Leave out the pictures and transcribe everything else exactly.
──────── INFORMATION PROVIDED
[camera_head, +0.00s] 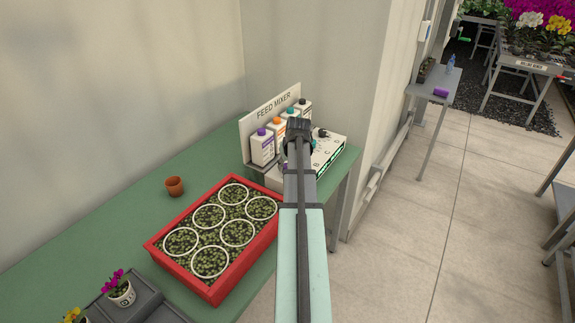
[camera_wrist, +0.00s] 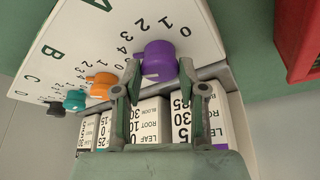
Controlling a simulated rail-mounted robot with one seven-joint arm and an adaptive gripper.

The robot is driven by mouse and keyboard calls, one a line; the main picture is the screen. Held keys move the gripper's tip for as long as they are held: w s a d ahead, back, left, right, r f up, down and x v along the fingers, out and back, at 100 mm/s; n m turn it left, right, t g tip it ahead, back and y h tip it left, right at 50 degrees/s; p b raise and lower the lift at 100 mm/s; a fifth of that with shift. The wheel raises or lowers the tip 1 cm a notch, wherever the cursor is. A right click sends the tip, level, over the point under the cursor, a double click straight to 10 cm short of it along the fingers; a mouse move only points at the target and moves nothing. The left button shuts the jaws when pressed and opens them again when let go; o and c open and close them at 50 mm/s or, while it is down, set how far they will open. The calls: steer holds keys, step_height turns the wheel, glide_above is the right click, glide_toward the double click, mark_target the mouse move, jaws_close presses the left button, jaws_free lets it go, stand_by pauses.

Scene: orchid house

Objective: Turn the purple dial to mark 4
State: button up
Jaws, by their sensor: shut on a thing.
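The purple dial (camera_wrist: 160,62) sits at the top of a row of dials on the white panel (camera_wrist: 100,32) of the feed mixer, with marks 0 to 4 arced around it. My gripper (camera_wrist: 159,72) is closed around it, one finger on each side. In the head view my gripper (camera_head: 298,128) reaches over the feed mixer (camera_head: 328,150), and my arm hides most of the dial.
Orange (camera_wrist: 102,85), teal (camera_wrist: 75,99) and black dials sit beside the purple one. Labelled bottles (camera_head: 262,148) stand close behind. A red tray (camera_head: 215,292) with white rings and a small clay pot (camera_head: 175,187) are on the green bench (camera_head: 120,220).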

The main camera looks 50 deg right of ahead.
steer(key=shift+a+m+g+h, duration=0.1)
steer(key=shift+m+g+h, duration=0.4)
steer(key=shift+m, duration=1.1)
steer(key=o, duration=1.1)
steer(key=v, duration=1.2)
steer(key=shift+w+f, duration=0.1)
────────────────
» **CORRECT RESULT**
[camera_head, +0.00s] 
[camera_wrist, +0.00s] 
Controlling a simulated rail-mounted robot with one seven-joint arm and an adaptive gripper.

The robot is driven by mouse and keyboard calls, one a line; the main picture is the screen. Held keys move the gripper's tip for as long as they are held: w s a d ahead, back, left, right, r f up, down and x v along the fingers, out and back, at 100 mm/s; n m turn it left, right, t g tip it ahead, back and y h tip it left, right at 50 degrees/s; p b raise and lower the lift at 100 mm/s; a fifth of that with shift. The wheel raises or lowers the tip 1 cm a notch, wherever the cursor is. A right click sends the tip, level, over the point under the cursor, a double click straight to 10 cm short of it along the fingers; a mouse move only points at the target and moves nothing. The left button shuts the jaws when pressed and opens them again when let go; o and c open and close them at 50 mm/s or, while it is down, set how far they will open. The calls: steer holds keys, step_height turns the wheel, glide_above is the right click, glide_toward the double click, mark_target the mouse move, jaws_close presses the left button, jaws_free lets it go, stand_by pauses.

Scene: orchid house

Objective: Turn the purple dial to mark 4
State: button up
Jaws, by their sensor: shut on a thing.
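The purple dial (camera_wrist: 160,62) sits at the top of a row of dials on the white panel (camera_wrist: 100,32) of the feed mixer, with marks 0 to 4 arced around it. My gripper (camera_wrist: 159,72) is closed around it, one finger on each side. In the head view my gripper (camera_head: 298,128) reaches over the feed mixer (camera_head: 328,150), and my arm hides most of the dial.
Orange (camera_wrist: 102,85), teal (camera_wrist: 75,99) and black dials sit beside the purple one. Labelled bottles (camera_head: 262,148) stand close behind. A red tray (camera_head: 215,292) with white rings and a small clay pot (camera_head: 175,187) are on the green bench (camera_head: 120,220).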

The main camera looks 50 deg right of ahead.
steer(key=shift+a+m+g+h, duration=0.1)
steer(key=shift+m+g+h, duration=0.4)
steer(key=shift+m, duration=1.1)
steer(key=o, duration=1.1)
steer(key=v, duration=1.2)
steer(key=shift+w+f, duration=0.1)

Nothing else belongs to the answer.